>>>>>

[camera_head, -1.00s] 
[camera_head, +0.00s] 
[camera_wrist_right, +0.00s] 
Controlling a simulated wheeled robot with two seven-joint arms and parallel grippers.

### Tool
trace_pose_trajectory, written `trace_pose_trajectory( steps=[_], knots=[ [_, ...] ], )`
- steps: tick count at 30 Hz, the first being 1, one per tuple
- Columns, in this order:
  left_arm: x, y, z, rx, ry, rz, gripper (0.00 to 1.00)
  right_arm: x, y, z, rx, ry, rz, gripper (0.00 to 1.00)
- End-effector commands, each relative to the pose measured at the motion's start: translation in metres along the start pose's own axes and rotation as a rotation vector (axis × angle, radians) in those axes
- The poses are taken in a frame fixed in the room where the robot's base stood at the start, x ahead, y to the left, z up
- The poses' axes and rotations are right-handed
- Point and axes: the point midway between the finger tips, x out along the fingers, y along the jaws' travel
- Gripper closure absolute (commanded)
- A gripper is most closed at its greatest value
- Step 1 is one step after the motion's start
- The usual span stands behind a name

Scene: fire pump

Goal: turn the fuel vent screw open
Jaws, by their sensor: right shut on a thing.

<<<<<

EXERCISE AIM: Retype the whole listing above exactly.

COMPLETED EXERCISE:
[camera_head, -1.00s] 
[camera_head, +0.00s] 
[camera_wrist_right, +0.00s] 
Controlling a simulated wheeled robot with two seven-joint arms and parallel grippers.

### Tool
trace_pose_trajectory, written `trace_pose_trajectory( steps=[_], knots=[ [_, ...] ], )`
- steps: tick count at 30 Hz, the first being 1, one per tuple
- Columns, in this order:
  left_arm: x, y, z, rx, ry, rz, gripper (0.00 to 1.00)
  right_arm: x, y, z, rx, ry, rz, gripper (0.00 to 1.00)
- End-effector commands, each relative to the pose measured at the motion's start: translation in metres along the start pose's own axes and rotation as a rotation vector (axis × angle, radians) in those axes
- The poses are taken in a frame fixed in the room where the robot's base stood at the start, x ahead, y to the left, z up
- The poses' axes and rotations are right-handed
- Point and axes: the point midway between the finger tips, x out along the fingers, y along the jaws' travel
- Gripper closure absolute (commanded)
- A gripper is most closed at its greatest value
- Step 1 is one step after the motion's start
- The usual span stands behind a name

Scene: fire pump

Goal: turn the fuel vent screw open
Jaws, by their sensor: right shut on a thing.

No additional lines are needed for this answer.